Der neue Popcornkinokracher "Pacific Rim" hat eine etwas andere Vorstellung von moderner Waffentechnik. Die liefert hier so etwas wie gigantische Ritterrüstungen, man könnte auch sagen, Kampfroboter ohne Robotergehirn. Im Inneren der Stahlkolosse sitzen Menschen in einer Abtastmaschinerie, die ihre Körperbewegungen auf Arme und Beine des Schlachtgetüms überträgt. Einerseits wird eine Auseinandersetzung also so etwas wie eine überdimensionierte Schulhofprügelei mit Stahlfäusten, andererseits erfordert sie ein dem Liebesakt ähnelndes Teamwork.

Im Inneren der größten und modernsten der Kampfmaschinen sitzen immer zwei Piloten, der eine für die linke, der andere für die rechte Körperhälfte zuständig. Die beiden Kämpfer müssen im Geiste miteinander verschmelzen, Flow heißt dieser Prozess hier, und längst nicht jeder ist für diese momentane Selbstaufgabe geeignet. Der bessere Arbeitsplatz von morgen erfordert den ganzen Menschen und lässt keine Privatheit übrig.
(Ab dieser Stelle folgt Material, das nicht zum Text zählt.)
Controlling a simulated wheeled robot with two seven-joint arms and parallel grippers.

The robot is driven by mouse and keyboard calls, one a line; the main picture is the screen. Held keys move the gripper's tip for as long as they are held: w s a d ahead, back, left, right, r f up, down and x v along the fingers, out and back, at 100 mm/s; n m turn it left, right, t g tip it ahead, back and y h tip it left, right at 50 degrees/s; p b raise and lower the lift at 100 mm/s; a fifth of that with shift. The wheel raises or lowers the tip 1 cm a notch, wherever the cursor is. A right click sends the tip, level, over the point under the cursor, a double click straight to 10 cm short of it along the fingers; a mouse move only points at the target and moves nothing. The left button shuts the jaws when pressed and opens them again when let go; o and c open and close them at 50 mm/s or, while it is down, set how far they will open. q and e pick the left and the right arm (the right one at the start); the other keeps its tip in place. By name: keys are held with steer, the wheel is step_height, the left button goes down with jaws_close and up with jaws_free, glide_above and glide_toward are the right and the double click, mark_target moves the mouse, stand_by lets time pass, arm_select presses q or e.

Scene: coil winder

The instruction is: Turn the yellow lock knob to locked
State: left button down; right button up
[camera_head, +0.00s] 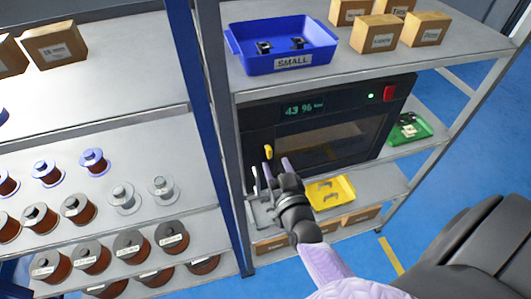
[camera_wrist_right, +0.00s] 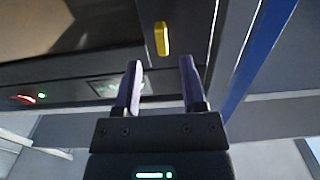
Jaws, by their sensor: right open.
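The yellow lock knob (camera_head: 268,152) is on the left part of the dark cabinet's front (camera_head: 247,160), left of its window. In the right wrist view the knob (camera_wrist_right: 161,38) is a small elongated bar, its long side running up and down the picture. My right gripper (camera_head: 277,170) is open and empty, just below the knob in the head view. In the right wrist view its two purple fingers (camera_wrist_right: 160,63) point toward the knob, which shows between and beyond the fingertips; they appear apart from it. My left gripper is not in view.
The cabinet has a lit display (camera_head: 302,108) and a red button (camera_head: 389,93). A blue bin (camera_head: 282,62) marked SMALL stands above it. A yellow tray (camera_head: 331,191) and a grey tray (camera_head: 262,212) lie below. A blue post (camera_head: 205,120) stands left; spools fill the left shelves.

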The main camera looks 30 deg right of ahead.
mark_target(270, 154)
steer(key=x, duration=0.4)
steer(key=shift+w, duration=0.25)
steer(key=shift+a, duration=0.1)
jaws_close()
In "Pacific Rim" bekämpfen die Menschen aber ausnahmsweise nicht ihre Mitmenschen, sondern Ungeheuer aus finsterster Meerestiefe, in der sich das Tor zu einer anderen Dimension aufgetan hat.

Der in Mexiko geborene, mittlerweile in den USA arbeitende Regisseur Guillermo del Toro zeigt uns den Anfang des neuen Kriegs in einer kurzen historischen Zusammenfassung, dann führt er uns mitten hinein in die krachenden Begegnungen von humanoiden Riesenmaschinen und schuppigen Angreifern, die aussehen wie eine Mischung aus wütenden Drachen und verdorbenem Meeresfrüchtesalat. Natürlich ist das hanebüchener Unfug, aber einer mit Bewusstsein für Filmgeschichte.
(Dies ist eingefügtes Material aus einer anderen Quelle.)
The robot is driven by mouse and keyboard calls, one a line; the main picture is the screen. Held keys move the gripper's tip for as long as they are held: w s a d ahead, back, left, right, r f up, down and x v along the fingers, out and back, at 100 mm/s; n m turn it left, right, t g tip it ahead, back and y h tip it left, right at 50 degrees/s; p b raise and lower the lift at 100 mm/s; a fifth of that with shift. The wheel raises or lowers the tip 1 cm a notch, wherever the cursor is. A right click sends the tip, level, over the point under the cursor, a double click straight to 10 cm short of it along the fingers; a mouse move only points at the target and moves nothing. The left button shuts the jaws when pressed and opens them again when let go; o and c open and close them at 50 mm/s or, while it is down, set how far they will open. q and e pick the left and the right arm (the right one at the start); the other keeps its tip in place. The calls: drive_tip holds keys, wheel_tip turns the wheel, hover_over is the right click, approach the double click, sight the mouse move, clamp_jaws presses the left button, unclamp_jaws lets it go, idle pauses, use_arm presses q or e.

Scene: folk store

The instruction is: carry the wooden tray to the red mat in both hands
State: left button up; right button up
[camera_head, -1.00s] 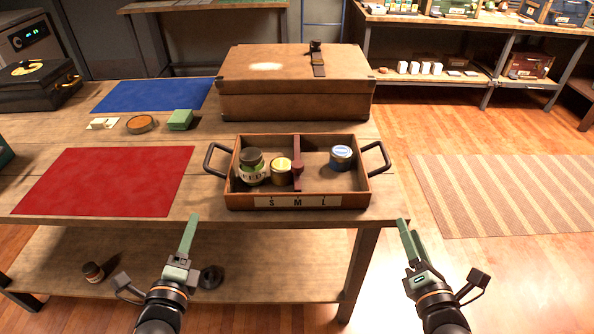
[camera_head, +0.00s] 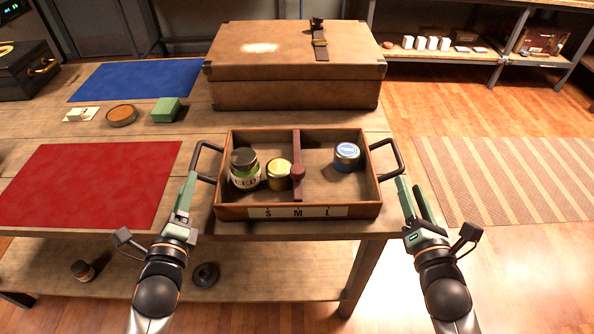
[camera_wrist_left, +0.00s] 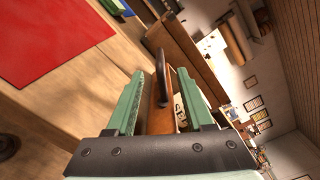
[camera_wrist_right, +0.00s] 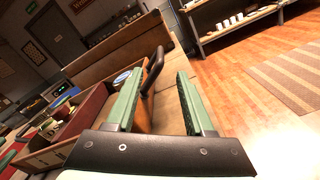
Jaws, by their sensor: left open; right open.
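The wooden tray (camera_head: 240,211) sits on the table near its front right edge. My right gripper (camera_head: 411,192) is open just in front of the right handle. The red mat (camera_head: 88,186) lies flat and bare left of the tray.
A big brown case (camera_head: 295,80) stands behind the tray. A blue mat (camera_head: 137,80), a green box (camera_head: 166,110) and a round tin (camera_head: 122,115) lie at the back left. The table between tray and red mat is clear.

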"Pacific Rim" ist die moderne Variante der japanischen Riesenmonsterfilme, der Kaiju Eiga, wie das Genre im Heimatland von Godzilla genannt wird. Mit eben diesem von radioaktiver Strahlung veränderten Saurier begann 1954 das Jahrzehnte Wüten und Toben, wobei der von Ishiro Honda inszenierte "Godzilla" noch ein sehr ernster Film war. Das Städte zertrampelnde Urvieh verkörperte den neuen Schrecken der Atomwaffen. Schnell aber löste sich der Spaß an der Destruktion von allen grimmigen Bezügen. Bis zum Anbruch der Computerbildära waren Japans Monsterschinken das ultimative Krawallkino für frühpubertierende Jungs, wobei die bizarren Kreaturen auf der Leinwand wohl den Aufruhr der Hormone in einer Phase der Mannwerdung spiegelten.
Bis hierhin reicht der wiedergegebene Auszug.